| TASK STATEMENT |
Determine which lines contain the word "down", then copy those lines.

| DATA SECTION |
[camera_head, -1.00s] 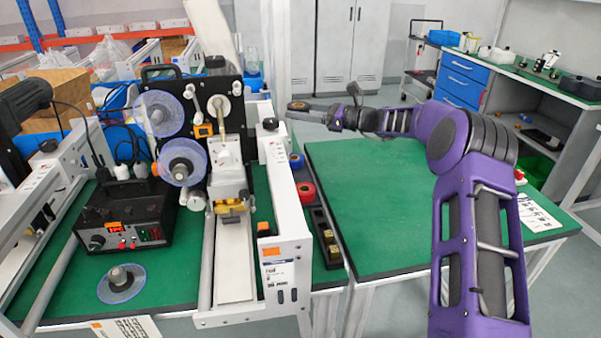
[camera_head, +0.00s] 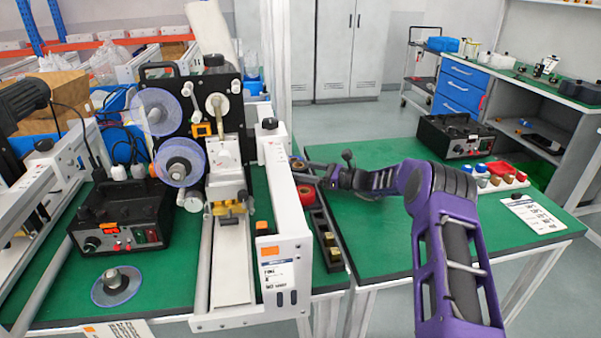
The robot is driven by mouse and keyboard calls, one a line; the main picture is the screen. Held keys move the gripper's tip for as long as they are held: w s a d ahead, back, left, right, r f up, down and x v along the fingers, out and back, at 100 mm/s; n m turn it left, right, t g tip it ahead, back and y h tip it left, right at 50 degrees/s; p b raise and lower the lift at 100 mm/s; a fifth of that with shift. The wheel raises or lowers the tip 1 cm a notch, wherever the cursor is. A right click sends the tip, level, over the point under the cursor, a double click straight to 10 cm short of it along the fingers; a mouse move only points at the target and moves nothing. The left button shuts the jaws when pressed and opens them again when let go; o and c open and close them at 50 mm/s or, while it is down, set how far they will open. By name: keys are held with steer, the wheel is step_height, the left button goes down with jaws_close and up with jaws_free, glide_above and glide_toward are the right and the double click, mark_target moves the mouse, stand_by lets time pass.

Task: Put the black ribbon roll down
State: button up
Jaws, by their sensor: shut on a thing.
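The black ribbon roll (camera_head: 298,163), dark with a brownish core, is small and partly covered by my gripper. My gripper (camera_head: 308,167) is shut on it at the left edge of the right green table, close to the white machine frame. The roll is just behind a red roll (camera_head: 306,194) at the far end of a narrow black holder (camera_head: 325,226). I cannot tell whether the held roll touches the holder or the table. The blue roll seen there earlier is hidden.
The white frame (camera_head: 285,215) of the labelling machine stands close to the left of my gripper. Gold blocks (camera_head: 331,246) sit in the holder's near part. A black control box (camera_head: 455,135) and colored items (camera_head: 495,175) stand on the right green table (camera_head: 370,235), whose middle is clear.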

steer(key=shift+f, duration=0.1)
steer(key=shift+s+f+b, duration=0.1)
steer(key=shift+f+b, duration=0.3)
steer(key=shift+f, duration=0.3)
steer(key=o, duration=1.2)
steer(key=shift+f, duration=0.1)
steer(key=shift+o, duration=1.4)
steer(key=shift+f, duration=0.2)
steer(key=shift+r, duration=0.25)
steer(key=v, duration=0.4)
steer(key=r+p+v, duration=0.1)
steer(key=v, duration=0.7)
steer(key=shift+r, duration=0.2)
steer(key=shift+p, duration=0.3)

| WORKED SOLUTION |
The robot is driven by mouse and keyboard calls, one a line; the main picture is the screen. Held keys move the gripper's tip for as long as they are held: w s a d ahead, back, left, right, r f up, down and x v along the fingers, out and back, at 100 mm/s; n m turn it left, right, t g tip it ahead, back and y h tip it left, right at 50 degrees/s; p b raise and lower the lift at 100 mm/s; a fifth of that with shift. The wheel raises or lowers the tip 1 cm a notch, wherever the cursor is. A right click sends the tip, level, over the point under the cursor, a double click straight to 10 cm short of it along the fingers; a mouse move only points at the target and moves nothing. The left button shuts the jaws when pressed and opens them again when let go; o and c open and close them at 50 mm/s or, while it is down, set how far they will open. By name: keys are held with steer, the wheel is step_height, the left button goes down with jaws_close and up with jaws_free, glide_above and glide_toward are the right and the double click, mark_target moves the mouse, stand_by lets time pass.
Task: Put the black ribbon roll down

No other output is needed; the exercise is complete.